Manipulation episode records:
——

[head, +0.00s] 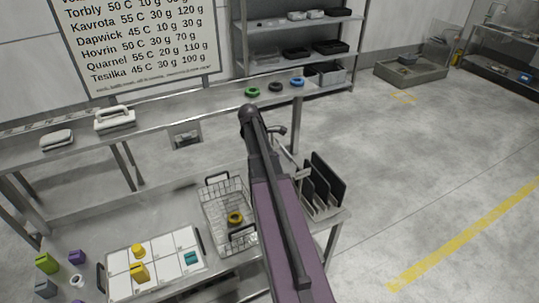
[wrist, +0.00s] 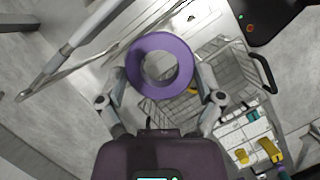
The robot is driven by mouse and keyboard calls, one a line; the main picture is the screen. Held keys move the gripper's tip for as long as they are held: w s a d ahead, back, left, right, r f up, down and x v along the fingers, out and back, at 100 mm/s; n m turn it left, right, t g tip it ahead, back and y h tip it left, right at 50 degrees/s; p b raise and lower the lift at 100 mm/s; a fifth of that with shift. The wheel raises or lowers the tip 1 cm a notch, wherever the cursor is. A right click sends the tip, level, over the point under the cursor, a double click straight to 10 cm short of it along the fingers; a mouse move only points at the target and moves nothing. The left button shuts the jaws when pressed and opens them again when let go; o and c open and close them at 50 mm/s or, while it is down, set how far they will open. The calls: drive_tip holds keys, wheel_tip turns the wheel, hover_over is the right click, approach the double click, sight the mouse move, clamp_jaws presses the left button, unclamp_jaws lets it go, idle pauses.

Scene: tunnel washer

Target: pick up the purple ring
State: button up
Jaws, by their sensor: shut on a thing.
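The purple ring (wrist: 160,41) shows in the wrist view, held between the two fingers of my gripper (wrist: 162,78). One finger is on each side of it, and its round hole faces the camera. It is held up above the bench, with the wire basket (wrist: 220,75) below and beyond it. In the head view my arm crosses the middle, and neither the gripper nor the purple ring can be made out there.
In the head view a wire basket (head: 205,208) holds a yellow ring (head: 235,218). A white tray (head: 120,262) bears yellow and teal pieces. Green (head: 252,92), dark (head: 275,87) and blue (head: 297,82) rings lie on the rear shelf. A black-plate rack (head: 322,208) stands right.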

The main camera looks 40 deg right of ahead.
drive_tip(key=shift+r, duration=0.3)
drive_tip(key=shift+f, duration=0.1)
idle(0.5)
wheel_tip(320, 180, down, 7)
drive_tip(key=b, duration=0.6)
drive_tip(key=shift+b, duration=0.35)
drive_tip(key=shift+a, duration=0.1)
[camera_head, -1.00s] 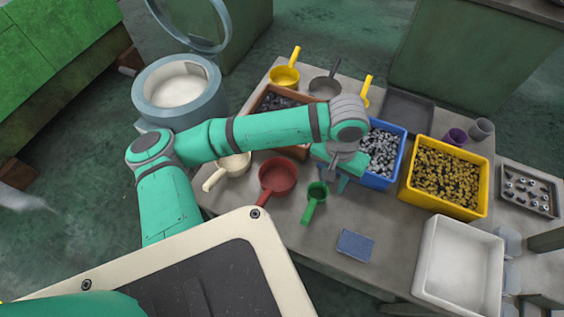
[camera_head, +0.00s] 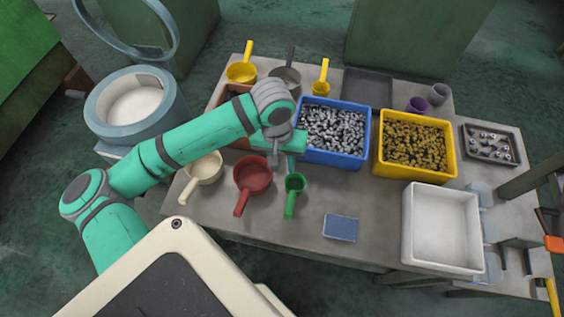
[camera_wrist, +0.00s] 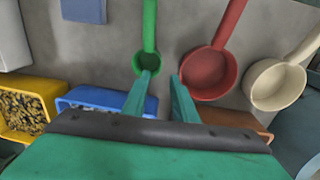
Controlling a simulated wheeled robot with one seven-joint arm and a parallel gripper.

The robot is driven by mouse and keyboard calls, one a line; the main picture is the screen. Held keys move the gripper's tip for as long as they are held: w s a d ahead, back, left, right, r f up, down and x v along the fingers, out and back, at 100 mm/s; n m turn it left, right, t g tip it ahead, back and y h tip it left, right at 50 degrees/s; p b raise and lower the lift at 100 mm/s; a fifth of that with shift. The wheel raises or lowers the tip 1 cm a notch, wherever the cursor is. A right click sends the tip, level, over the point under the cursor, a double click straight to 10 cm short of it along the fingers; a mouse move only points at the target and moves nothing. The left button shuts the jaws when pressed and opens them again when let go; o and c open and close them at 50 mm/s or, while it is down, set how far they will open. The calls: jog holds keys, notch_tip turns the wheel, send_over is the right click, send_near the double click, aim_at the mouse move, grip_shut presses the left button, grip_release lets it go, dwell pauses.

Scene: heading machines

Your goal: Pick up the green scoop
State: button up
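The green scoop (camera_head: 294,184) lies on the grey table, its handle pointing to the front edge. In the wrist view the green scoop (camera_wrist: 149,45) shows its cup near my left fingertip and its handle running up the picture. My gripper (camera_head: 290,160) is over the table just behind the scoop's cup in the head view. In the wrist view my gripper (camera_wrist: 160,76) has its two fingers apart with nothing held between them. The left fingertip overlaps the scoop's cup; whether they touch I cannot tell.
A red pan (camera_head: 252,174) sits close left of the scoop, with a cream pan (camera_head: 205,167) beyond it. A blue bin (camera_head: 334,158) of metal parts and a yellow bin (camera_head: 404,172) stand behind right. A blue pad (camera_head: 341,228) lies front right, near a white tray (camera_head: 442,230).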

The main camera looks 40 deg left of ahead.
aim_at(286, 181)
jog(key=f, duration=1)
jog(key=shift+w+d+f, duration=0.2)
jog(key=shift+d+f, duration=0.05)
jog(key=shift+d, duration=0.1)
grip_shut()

——

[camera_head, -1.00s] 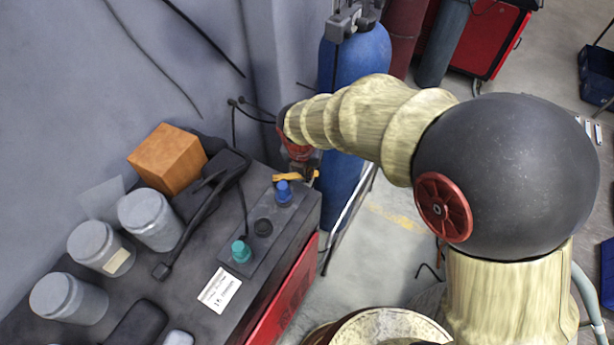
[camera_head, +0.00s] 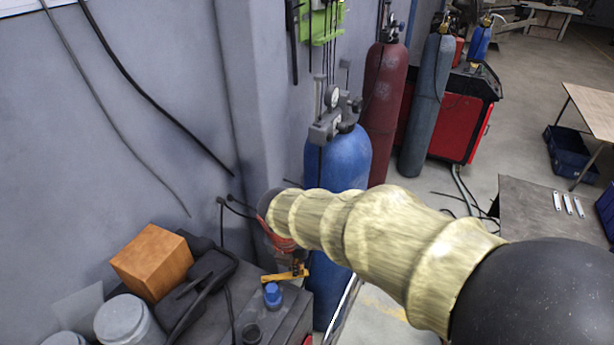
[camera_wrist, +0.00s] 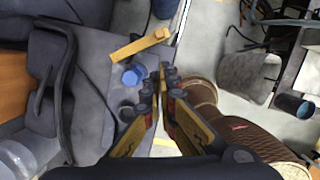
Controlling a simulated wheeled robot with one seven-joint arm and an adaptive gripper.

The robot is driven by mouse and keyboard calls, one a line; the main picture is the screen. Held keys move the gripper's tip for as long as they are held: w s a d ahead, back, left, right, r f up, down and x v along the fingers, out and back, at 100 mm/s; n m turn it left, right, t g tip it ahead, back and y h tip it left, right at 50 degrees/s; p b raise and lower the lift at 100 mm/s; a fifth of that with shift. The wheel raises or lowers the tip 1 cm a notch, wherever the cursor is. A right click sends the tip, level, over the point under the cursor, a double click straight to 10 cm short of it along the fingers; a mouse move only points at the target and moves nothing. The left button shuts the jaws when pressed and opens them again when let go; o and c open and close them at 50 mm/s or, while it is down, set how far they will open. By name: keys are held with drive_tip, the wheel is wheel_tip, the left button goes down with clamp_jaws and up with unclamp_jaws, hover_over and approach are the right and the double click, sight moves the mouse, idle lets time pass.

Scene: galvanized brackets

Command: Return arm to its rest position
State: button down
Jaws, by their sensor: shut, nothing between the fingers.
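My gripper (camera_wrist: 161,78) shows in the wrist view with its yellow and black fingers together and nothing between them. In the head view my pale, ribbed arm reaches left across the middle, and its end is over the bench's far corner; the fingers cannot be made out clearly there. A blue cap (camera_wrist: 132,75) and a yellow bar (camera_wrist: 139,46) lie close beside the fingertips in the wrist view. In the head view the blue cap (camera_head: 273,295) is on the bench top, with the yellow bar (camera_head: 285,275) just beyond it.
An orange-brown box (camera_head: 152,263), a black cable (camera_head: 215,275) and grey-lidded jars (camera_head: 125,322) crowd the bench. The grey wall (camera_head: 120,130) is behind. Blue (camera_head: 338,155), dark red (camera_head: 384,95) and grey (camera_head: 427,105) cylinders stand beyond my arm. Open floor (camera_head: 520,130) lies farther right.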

——

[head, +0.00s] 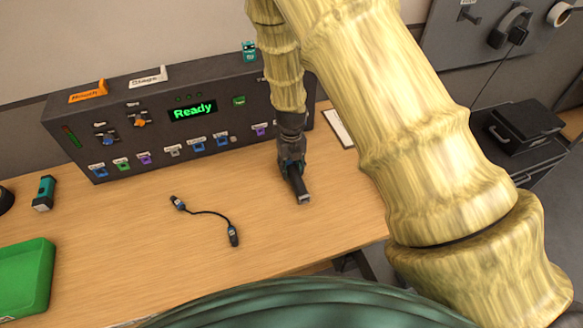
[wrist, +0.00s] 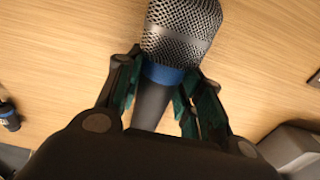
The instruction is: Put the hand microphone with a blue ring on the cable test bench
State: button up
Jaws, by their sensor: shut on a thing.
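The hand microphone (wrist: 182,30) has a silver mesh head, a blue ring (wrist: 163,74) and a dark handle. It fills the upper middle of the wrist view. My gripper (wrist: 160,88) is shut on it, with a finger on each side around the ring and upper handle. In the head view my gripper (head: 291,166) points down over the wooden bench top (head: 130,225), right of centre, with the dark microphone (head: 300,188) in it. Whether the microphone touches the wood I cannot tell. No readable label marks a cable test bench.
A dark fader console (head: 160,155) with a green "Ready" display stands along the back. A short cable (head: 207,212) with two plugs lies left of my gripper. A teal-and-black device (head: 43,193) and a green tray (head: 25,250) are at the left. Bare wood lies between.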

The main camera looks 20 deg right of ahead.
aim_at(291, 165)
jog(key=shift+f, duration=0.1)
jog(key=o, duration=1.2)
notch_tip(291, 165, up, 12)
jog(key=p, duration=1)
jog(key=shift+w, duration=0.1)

——

What to do: Return each line with "Scene".

Result of the task:
Scene: tunnel washer
Scene: heading machines
Scene: galvanized brackets

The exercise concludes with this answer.